Lavori fermi, cantieri chiusi, tutti i lavoratori a casa. E' questa la situazione a Roma per i dipendenti del Consorzio Metro C, il gruppo che dovrebbe, o avrebbe dovuto, completare la nuova linea metropolitana della capitale. I lavoratori, questa mattina (8 febbraio), sono scesi in piazza a Roma, nel campo base del cantiere di via Gordiani, per un'assemblea, una conferenza stampa e un presidio contro i licenziamenti.

Sono in effetti oltre 500 gli operai che sono rimasti a casa, a cui si aggiungono i 117 dipendenti del Consorzio che ora rischiano di perdere il posto di lavoro. Intanto i sindacati chiedono la convocazione di un tavolo con il prefetto Franco Gabrielli per parlare della situazione e, in caso di un rifiuto, hanno annunciano una manifestazione per il 15 febbraio sotto la prefettura.

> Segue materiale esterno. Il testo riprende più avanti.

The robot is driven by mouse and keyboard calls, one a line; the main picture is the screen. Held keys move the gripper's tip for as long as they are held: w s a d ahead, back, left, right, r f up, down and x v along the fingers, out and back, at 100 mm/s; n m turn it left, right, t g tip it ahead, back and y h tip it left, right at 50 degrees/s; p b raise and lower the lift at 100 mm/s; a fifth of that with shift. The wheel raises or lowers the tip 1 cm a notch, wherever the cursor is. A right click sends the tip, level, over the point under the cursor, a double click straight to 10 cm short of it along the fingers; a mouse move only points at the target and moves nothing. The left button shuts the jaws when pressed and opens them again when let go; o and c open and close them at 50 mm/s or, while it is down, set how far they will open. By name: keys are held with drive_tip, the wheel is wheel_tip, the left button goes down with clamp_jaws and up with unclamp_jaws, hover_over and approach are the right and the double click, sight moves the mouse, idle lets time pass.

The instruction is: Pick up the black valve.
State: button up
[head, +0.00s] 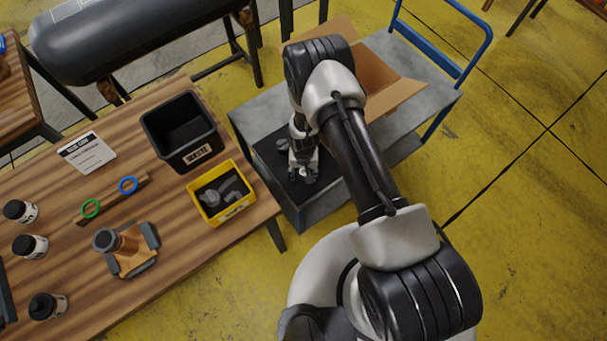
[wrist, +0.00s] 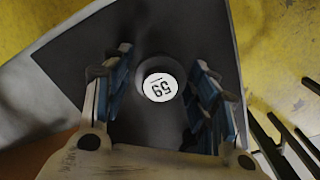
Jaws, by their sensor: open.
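In the wrist view a round black valve (wrist: 147,66) with a white disc on top, bearing a number, sits on the dark mat (wrist: 80,50). My gripper (wrist: 163,75) is open, its two blue-padded fingers apart on either side of the valve. Whether the pads touch it cannot be told; a gap shows on both sides. In the head view my gripper (head: 303,172) points down over the black mat (head: 270,152) on the grey cart. The valve under it is mostly hidden there by the gripper.
The cart (head: 253,118) also bears an open cardboard box (head: 375,78). Left of it, a wooden table (head: 165,265) holds a black waste bin (head: 180,130), a yellow bin (head: 228,212) of grey and dark parts, several small bottles and a fixture (head: 130,250).

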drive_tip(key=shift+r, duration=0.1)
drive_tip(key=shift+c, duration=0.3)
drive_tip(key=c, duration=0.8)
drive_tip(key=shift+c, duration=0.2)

I cantieri sono fermi dallo scorso 15 dicembre, Fillea, Filca, Feneal fanno sapere che il consorzio ha ormai ufficializzato la chiusura. La scorsa settimana, infatti, per tutti i lavoratori di Metro C, operai, amministrativi, progettisti, architetti e capi cantiere che ormai da quasi dieci anni lavorano alla grande opera romana, è stata aperta la procedura di licenziamento collettivo. Il contraente generale dell'opera sostiene che all'appello mancano oltre 200 milioni di euro di finanziamenti da parte di Comune e Roma Metropolitane. Se i debiti non verranno pagati, la chiusura dei cantieri e il licenziamento di tutti i dipendenti resta per il consorzio la strada più semplice. E il rischio è che non ci sarebbe nemmeno la possibilità di accedere ad ammortizzatori sociali come la cassa integrazione.

Secondo alcuni, però, si tratta esclusivamente di una strategia messa in atto per fare pressione sulle istituzioni locali. Non è infatti la prima volta che Metro C, Comune e Roma Metropolitane arrivano ai ferri corti. A dicembre, subito dopo l'annuncio della chiusura dei cantieri, il commissario straordinario Tronca aveva convocato un tavolo presso il ministero delle Infrastrutture e chiesto l'apertura di un confronto duraturo. Da parte sua, il ministero si era dichiarato disponibile. Sul tavolo, però, pesavano e pesano ancora i mancati pagamenti e il futuro di un'opera che non è stata ancora finanziata per intero. Un braccio di ferro insomma, in cui però a pagare per ora sono i lavoratori.